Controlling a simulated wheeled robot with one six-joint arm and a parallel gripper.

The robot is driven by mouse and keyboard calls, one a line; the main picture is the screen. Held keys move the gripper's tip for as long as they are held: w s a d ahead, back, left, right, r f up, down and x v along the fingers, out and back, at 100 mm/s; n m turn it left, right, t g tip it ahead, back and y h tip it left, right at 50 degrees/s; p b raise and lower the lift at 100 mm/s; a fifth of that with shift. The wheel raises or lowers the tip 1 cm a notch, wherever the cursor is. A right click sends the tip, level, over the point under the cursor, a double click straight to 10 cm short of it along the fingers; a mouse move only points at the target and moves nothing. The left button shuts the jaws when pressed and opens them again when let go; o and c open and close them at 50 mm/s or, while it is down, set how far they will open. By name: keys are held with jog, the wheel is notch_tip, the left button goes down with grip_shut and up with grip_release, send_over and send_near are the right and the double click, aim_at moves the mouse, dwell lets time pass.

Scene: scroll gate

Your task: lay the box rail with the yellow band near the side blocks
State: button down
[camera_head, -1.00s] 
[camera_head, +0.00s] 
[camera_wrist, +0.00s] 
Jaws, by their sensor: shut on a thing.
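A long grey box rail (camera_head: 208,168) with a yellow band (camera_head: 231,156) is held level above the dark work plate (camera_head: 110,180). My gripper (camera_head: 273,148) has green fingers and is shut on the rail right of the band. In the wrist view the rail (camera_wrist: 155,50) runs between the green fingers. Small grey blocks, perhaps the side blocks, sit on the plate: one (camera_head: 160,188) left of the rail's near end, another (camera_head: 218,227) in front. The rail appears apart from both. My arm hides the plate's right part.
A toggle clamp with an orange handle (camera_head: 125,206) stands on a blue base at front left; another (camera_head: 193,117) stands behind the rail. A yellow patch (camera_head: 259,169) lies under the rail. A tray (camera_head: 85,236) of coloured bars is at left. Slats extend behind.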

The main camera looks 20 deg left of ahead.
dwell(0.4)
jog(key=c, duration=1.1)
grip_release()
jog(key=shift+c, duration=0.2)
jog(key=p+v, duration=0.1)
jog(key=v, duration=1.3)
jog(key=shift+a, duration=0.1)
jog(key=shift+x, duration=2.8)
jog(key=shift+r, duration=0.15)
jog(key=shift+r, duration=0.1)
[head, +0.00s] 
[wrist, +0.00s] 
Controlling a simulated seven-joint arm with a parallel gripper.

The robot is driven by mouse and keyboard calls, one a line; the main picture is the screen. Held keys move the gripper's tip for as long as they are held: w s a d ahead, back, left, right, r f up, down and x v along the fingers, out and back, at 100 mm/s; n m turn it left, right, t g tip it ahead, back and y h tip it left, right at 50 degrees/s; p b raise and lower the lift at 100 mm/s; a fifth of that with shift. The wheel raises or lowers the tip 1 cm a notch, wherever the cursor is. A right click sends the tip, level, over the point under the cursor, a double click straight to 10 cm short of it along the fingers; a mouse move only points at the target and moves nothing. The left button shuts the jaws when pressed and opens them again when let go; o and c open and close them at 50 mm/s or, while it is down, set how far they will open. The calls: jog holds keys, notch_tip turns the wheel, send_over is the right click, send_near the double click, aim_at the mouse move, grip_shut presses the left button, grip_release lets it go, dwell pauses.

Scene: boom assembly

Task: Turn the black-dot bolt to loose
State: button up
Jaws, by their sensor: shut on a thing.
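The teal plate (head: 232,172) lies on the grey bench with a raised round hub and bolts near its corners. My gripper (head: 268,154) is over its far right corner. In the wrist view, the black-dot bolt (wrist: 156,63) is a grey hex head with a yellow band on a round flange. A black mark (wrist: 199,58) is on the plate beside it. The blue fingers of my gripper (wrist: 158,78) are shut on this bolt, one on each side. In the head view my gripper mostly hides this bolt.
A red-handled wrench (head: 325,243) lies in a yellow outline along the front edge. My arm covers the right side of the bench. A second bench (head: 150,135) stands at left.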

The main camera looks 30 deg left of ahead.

**TO DO:** Reproduce the records above exactly, starting with the line that contains "State: button up" and ending with the last line.

**SOLVED PROBLEM:**
State: button up
Jaws, by their sensor: shut on a thing.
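The teal plate (head: 232,172) lies on the grey bench with a raised round hub and bolts near its corners. My gripper (head: 268,154) is over its far right corner. In the wrist view, the black-dot bolt (wrist: 156,63) is a grey hex head with a yellow band on a round flange. A black mark (wrist: 199,58) is on the plate beside it. The blue fingers of my gripper (wrist: 158,78) are shut on this bolt, one on each side. In the head view my gripper mostly hides this bolt.
A red-handled wrench (head: 325,243) lies in a yellow outline along the front edge. My arm covers the right side of the bench. A second bench (head: 150,135) stands at left.

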The main camera looks 30 deg left of ahead.

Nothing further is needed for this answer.